Die Israelis entdecken Europa wieder. Sie spüren intuitiv, dass sie sich nicht mehr ausschließlich auf die absolute Sicherheitsgarantie verlassen können, die die Kombination aus aktiver und passiver Unterstützung der Vereinigten Staaten darstellte. Der für Israel ungemein frustrierende Krieg im Libanon hat diese schleichende Veränderung beschleunigt. Jetzt spielen Europa und seine verschiedenen Kontingente eine wichtige Rolle dabei, die Lage dort wieder in den Griff zu bekommen.

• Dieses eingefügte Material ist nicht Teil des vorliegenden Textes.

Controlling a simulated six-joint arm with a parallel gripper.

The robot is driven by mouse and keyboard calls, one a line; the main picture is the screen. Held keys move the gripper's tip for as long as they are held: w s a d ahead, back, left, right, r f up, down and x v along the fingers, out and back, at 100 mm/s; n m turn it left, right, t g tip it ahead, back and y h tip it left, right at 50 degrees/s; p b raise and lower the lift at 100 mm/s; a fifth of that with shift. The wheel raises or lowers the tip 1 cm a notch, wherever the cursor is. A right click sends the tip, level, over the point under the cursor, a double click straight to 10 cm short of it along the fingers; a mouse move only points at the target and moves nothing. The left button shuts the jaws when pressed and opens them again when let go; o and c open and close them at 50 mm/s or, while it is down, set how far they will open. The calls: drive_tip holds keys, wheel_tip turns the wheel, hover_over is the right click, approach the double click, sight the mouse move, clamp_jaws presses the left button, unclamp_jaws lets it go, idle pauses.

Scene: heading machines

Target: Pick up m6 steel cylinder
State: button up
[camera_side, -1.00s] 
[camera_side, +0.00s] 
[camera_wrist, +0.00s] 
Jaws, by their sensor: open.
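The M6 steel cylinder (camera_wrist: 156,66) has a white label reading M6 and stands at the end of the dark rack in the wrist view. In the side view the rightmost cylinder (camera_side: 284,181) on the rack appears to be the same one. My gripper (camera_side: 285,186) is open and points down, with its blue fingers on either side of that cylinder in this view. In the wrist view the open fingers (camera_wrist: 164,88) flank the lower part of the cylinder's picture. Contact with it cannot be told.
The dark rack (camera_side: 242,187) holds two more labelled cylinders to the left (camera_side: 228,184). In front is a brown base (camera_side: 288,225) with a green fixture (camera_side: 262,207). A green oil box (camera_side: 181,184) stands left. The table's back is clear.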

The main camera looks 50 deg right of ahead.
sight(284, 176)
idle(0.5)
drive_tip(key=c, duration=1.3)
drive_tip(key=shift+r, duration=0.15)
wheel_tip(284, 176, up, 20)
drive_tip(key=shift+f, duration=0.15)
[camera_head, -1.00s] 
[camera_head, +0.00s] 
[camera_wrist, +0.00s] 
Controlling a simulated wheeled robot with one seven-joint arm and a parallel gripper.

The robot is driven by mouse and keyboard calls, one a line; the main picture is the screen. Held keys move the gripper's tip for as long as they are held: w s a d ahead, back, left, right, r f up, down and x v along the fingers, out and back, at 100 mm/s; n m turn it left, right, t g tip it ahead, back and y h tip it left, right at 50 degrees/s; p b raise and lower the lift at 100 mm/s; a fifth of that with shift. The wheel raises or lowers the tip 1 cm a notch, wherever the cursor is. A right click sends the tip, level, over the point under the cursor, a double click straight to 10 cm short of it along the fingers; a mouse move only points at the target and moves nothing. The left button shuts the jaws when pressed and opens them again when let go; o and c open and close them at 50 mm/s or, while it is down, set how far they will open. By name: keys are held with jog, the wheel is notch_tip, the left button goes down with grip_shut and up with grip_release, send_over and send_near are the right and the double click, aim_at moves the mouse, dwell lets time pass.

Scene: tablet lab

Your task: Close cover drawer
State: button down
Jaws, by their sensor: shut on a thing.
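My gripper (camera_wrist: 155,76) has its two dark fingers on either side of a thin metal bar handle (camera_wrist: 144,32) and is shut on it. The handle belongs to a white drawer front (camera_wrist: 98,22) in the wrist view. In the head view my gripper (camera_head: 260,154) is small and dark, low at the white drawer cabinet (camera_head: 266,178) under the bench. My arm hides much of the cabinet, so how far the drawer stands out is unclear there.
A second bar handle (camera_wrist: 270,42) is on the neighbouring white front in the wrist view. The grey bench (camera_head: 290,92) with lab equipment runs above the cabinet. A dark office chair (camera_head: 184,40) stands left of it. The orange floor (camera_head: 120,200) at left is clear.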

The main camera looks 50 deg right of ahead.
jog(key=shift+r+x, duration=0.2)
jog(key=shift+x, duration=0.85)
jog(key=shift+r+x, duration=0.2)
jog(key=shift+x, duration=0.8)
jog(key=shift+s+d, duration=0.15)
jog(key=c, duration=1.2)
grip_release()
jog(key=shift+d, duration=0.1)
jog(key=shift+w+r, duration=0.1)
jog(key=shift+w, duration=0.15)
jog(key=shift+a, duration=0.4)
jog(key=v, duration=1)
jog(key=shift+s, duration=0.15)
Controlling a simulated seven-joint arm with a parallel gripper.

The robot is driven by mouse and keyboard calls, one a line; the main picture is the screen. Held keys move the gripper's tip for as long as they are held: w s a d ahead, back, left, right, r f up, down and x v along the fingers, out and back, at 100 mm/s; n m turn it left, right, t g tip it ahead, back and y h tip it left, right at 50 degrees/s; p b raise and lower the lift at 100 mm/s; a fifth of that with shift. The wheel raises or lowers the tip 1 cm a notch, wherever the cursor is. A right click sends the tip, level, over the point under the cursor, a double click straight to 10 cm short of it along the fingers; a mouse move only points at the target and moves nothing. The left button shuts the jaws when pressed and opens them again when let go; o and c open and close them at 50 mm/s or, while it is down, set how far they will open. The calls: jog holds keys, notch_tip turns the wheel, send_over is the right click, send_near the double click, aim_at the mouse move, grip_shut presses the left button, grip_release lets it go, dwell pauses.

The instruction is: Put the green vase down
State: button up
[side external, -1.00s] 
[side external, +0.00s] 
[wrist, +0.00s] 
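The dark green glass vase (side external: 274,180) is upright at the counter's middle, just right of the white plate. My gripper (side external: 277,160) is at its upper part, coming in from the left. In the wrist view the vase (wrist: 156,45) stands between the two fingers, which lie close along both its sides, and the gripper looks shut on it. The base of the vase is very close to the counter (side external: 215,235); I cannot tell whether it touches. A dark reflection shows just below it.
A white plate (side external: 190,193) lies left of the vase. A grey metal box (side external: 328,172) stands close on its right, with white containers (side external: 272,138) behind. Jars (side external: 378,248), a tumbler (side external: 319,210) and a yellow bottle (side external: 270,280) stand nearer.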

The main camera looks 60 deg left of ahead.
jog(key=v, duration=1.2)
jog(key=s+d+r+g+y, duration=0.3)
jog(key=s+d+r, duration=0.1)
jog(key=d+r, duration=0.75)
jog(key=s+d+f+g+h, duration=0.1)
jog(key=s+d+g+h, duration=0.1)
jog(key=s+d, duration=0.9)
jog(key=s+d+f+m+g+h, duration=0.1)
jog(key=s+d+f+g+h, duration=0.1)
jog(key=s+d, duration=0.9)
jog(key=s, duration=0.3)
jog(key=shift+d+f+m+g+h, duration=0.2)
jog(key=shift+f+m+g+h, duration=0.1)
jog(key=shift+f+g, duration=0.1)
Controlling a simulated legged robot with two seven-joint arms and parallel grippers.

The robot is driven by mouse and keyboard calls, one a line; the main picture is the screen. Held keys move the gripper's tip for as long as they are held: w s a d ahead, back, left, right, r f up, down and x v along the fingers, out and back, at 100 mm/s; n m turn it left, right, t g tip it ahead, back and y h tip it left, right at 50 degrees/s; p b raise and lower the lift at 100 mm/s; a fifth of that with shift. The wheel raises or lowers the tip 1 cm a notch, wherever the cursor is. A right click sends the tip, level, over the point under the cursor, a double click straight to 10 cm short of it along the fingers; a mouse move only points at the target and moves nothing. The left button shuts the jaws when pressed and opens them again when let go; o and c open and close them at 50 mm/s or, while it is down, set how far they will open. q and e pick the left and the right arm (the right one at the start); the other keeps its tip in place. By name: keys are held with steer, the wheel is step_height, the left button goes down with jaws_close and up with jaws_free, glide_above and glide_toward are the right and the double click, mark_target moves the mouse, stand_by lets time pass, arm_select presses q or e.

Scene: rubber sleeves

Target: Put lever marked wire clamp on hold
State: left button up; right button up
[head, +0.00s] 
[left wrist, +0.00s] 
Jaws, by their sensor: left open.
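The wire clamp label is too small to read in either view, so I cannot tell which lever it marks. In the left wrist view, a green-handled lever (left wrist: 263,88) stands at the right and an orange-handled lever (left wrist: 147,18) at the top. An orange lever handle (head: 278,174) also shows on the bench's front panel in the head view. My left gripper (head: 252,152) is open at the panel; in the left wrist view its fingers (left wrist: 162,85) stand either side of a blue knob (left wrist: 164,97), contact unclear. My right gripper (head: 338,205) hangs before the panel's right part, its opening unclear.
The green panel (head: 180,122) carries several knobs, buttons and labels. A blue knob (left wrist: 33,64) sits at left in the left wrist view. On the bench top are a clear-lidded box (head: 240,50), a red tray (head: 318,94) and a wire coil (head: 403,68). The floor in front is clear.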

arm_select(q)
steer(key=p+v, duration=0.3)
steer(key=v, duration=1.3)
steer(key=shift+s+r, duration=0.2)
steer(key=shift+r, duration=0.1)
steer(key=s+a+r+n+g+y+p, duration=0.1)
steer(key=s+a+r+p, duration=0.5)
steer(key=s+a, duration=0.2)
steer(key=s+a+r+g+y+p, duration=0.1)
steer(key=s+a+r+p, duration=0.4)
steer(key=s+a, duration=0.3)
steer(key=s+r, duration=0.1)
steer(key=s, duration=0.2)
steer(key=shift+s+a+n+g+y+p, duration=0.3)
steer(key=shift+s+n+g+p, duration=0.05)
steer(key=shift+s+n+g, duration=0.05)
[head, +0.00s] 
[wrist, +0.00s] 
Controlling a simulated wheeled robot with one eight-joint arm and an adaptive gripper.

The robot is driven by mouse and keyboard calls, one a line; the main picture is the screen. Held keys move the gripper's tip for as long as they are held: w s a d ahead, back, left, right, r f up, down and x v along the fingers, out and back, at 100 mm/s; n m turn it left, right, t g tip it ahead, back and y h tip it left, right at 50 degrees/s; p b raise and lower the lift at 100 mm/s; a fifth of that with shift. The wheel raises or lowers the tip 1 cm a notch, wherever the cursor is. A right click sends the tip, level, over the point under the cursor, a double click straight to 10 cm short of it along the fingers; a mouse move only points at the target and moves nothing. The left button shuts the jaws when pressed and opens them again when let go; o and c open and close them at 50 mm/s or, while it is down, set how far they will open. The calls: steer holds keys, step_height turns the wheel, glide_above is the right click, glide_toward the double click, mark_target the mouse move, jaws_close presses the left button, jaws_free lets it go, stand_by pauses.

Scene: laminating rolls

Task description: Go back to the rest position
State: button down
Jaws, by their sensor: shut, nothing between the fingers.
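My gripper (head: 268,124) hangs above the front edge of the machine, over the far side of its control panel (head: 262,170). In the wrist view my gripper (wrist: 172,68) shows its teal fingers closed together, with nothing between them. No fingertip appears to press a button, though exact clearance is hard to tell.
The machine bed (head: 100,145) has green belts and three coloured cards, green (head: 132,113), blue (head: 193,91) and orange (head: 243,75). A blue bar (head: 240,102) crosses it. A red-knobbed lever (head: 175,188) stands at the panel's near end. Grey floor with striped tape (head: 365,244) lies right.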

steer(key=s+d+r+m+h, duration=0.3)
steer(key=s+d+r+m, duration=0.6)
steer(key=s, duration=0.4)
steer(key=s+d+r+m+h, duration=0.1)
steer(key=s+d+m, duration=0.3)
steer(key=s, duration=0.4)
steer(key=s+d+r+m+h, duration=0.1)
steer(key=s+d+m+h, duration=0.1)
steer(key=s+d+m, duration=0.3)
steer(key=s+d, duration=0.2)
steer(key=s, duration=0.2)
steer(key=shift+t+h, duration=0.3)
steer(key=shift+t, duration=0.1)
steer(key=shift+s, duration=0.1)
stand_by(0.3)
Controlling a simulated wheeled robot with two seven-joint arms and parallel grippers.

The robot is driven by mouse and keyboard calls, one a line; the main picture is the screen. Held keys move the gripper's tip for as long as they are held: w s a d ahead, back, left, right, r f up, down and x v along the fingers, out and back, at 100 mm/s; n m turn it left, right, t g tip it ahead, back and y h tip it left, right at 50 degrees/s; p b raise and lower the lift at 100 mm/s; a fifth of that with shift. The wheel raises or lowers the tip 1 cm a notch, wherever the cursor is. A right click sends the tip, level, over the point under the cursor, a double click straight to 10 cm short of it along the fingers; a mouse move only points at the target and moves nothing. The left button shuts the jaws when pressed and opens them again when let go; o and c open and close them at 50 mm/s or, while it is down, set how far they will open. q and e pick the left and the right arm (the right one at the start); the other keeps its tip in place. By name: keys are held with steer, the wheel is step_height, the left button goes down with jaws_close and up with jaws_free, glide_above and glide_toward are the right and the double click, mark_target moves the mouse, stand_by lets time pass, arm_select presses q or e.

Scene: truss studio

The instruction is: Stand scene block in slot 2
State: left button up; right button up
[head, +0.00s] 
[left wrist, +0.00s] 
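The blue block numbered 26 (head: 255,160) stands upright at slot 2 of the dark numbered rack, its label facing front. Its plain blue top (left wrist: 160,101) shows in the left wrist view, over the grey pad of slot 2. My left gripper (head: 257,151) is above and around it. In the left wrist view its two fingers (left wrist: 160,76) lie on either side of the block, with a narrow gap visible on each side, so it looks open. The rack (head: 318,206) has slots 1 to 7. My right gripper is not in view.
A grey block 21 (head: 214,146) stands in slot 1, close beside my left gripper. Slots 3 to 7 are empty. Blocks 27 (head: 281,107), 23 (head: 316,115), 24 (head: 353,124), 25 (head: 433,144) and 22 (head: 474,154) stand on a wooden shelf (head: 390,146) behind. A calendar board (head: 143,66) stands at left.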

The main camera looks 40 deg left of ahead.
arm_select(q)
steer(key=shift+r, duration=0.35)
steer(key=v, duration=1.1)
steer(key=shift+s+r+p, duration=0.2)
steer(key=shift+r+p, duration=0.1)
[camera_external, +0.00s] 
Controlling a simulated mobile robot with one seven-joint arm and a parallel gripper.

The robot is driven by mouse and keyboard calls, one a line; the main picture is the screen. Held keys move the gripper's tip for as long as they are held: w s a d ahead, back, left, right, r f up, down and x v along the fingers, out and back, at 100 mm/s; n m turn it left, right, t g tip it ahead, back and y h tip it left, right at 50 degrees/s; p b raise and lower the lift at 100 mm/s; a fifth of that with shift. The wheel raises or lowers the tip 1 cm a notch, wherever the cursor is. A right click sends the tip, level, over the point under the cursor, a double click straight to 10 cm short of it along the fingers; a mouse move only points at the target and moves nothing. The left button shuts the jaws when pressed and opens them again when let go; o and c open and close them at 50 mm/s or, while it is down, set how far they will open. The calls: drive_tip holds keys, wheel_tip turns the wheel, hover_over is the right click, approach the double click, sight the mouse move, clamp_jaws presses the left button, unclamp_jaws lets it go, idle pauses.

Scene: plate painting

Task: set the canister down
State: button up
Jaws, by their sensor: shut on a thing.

Amerika bleibt selbstverständlich Israels Lebensversicherungspolice, aber israelische Diplomaten, wenn nicht die israelische Gesellschaft, fangen langsam an, die Erweiterung und Diversifizierung der diplomatischen Bündnisse als entscheidend anzusehen. Das Nahost-Quartett (die USA, Russland, die Europäische Union und die Vereinten Nationen) wurden vormals als „Eins plus drei“ angesehen, aber das ist nicht mehr der Fall. Europa und Russland sehen sich nicht mehr als zweitrangige Mitspieler an, weil die USA und erst recht Israel sie brauchen.